AI-Powered Creative Tools Become Table Stakes, Lose Strategic Value
The AI arms race continued this week with nearly identical announcements from multiple platforms. Digiday reported on Amazon’s new AI creative suite, which generates product imagery and ad copy. Google announced enhanced AI-powered creative variations in Performance Max. Meta expanded its Advantage+ creative capabilities. TikTok unveiled its own AI creative assistant.
Notice a pattern? When everyone has the same AI-powered creative tools, no one has a competitive advantage. These features become cost-of-entry rather than differentiators. More problematically, they’re all powered by similar large language models and image generation systems, meaning the output is increasingly homogeneous across platforms.
The marketing technology promised land was supposed to be hyper-personalization and unique creative approaches for every audience segment. Instead, we’re getting AI-generated mediocrity at scale. When every platform offers one-click creative generation trained on the same corpus of advertising data, we don’t get better ads—we get more ads that look and sound exactly the same.
Retail Media Networks All Build Identical Self-Service Platforms
According to AdExchanger, three major retailers announced self-service advertising platforms this week, each touting “Amazon-like capabilities” as if that’s an aspirational standard rather than an admission of strategic bankruptcy. Walmart, Target, and a major grocery chain all unveiled nearly identical dashboard interfaces, bidding systems, and reporting capabilities.

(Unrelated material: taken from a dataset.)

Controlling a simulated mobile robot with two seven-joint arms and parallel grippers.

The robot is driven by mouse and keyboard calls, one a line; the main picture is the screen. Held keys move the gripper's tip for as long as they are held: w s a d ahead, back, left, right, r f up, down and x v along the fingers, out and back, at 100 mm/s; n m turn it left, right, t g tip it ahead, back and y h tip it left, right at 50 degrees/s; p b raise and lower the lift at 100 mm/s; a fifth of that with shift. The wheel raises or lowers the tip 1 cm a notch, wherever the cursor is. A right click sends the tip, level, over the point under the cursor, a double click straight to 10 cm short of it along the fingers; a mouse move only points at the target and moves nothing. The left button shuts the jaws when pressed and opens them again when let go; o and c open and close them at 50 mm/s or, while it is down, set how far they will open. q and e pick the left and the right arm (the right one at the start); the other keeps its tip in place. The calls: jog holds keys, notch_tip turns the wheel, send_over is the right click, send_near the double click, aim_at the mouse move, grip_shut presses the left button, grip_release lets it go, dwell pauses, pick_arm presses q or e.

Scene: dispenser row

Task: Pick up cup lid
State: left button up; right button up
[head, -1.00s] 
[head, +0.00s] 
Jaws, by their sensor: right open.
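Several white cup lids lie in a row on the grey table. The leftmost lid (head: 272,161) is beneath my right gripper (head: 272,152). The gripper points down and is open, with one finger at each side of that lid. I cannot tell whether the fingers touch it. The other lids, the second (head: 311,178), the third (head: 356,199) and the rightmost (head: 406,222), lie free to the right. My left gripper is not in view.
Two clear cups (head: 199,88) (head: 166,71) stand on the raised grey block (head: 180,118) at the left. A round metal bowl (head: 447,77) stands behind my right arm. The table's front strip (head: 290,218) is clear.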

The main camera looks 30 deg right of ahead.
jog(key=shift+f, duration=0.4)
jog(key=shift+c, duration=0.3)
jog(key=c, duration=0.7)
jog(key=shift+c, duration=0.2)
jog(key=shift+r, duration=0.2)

The retail media narrative has always been about unique first-party data and contextual relevance. Each retailer understands their shoppers differently, has different purchase patterns, different basket compositions, different seasonal trends. That diversity was supposed to be the value proposition—Walmart shoppers aren’t Target shoppers aren’t Whole Foods shoppers.
But instead of building platforms that leverage their unique data advantages, every retail media network is simply replicating Amazon’s playbook. Same keyword bidding structure. Same sponsored product placements. Same reporting metrics. The result? Advertisers now manage 47 nearly identical retail media platforms instead of developing platform-specific strategies that leverage each retailer’s unique strengths.

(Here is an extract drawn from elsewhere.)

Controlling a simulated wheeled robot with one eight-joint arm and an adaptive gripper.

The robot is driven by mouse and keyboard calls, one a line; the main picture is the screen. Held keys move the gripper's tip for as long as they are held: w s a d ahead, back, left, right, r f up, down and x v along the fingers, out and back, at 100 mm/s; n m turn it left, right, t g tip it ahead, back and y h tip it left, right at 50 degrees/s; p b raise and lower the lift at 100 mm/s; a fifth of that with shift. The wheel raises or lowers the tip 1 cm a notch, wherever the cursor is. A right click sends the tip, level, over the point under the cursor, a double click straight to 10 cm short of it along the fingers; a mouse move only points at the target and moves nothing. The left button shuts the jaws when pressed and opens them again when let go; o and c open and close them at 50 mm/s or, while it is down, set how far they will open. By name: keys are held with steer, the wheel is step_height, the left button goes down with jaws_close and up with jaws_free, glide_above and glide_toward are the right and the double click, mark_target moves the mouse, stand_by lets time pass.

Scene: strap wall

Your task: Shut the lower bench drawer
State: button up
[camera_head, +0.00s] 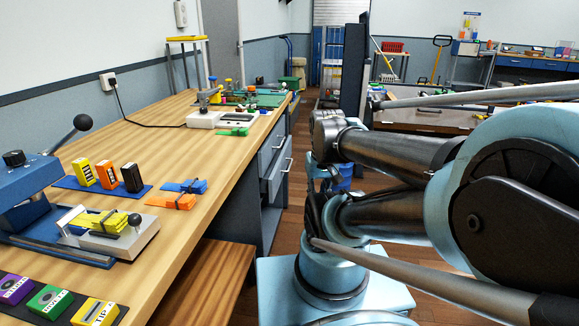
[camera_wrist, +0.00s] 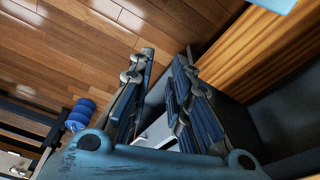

CTV Measurement Standards Reveal Platform Convergence Problem
Marketing Brew covered this week’s announcement of new industry-wide CTV measurement standards, which should be good news. Standardization helps advertisers compare performance across platforms. But the subtext is more concerning—platforms are standardizing because they’re becoming interchangeable.
When Roku, Samsung, LG, and Amazon Fire TV all report metrics the same way, use similar ad insertion technology, offer comparable targeting capabilities, and provide identical creative specifications, the platforms become commoditized. The competitive differentiation shifts entirely to price and inventory volume rather than unique capabilities or audience understanding.
This is precisely what happened to display advertising 15 years ago. Standardization made it easier to buy but eliminated platform incentives to innovate. Every ad exchange looked the same, used the same targeting parameters, reported the same metrics. Innovation died, and the entire channel became a race to the bottom on CPMs.
The Real Cost of Feature Parity: Strategic Incoherence
The underlying problem with this convergence isn’t just that platforms are becoming indistinguishable—it’s that they’re abandoning strategic coherence in pursuit of feature parity. When TikTok builds a direct response ad platform that mimics Facebook’s, it dilutes focus from the platform’s actual strength: cultural relevance and trend creation. When LinkedIn adds creator tools that mirror Instagram’s, it weakens the professional networking moat that made LinkedIn valuable in the first place.
Every hour of engineering time spent building copycat features is an hour not spent deepening the platform’s core competitive advantage. Every product decision made by looking sideways at competitors rather than looking forward at user needs is a decision that makes the platform more generic and less differentiated.
For marketers, this convergence creates a paradox of choice without meaningful options. Managing campaigns across eight platforms that all do essentially the same thing doesn’t provide strategic optionality—it creates operational overhead without performance benefits.
What Comes Next: Specialization or Extinction
The platforms best positioned for long-term success will be those that resist the temptation to do everything. Reddit’s strength is discussion and community context, not visual discovery. Pinterest excels at aspiration and planning, not real-time conversation. Spotify understands audio engagement in ways video platforms never will.
The moment these platforms try to become “full-funnel solutions” by copying features from competitors, they begin the slow march toward irrelevance. History is littered with technology companies that lost their competitive edge by chasing feature parity—remember when Facebook tried to be Snapchat with Poke? When Google tried to be Facebook with Google+? When Microsoft tried to be Apple with Windows Phone?
The marketing platforms that thrive in 2026 and beyond will be those that double down on what makes them unique, even if it means explicitly not serving certain use cases. Marketers don’t need eight platforms that all do everything adequately. They need specialized platforms that do specific things exceptionally well.
This week’s news cycle revealed an industry sprinting enthusiastically toward mediocrity. The only question is whether platforms will recognize the strategic dead-end before they’ve cloned themselves into irrelevance.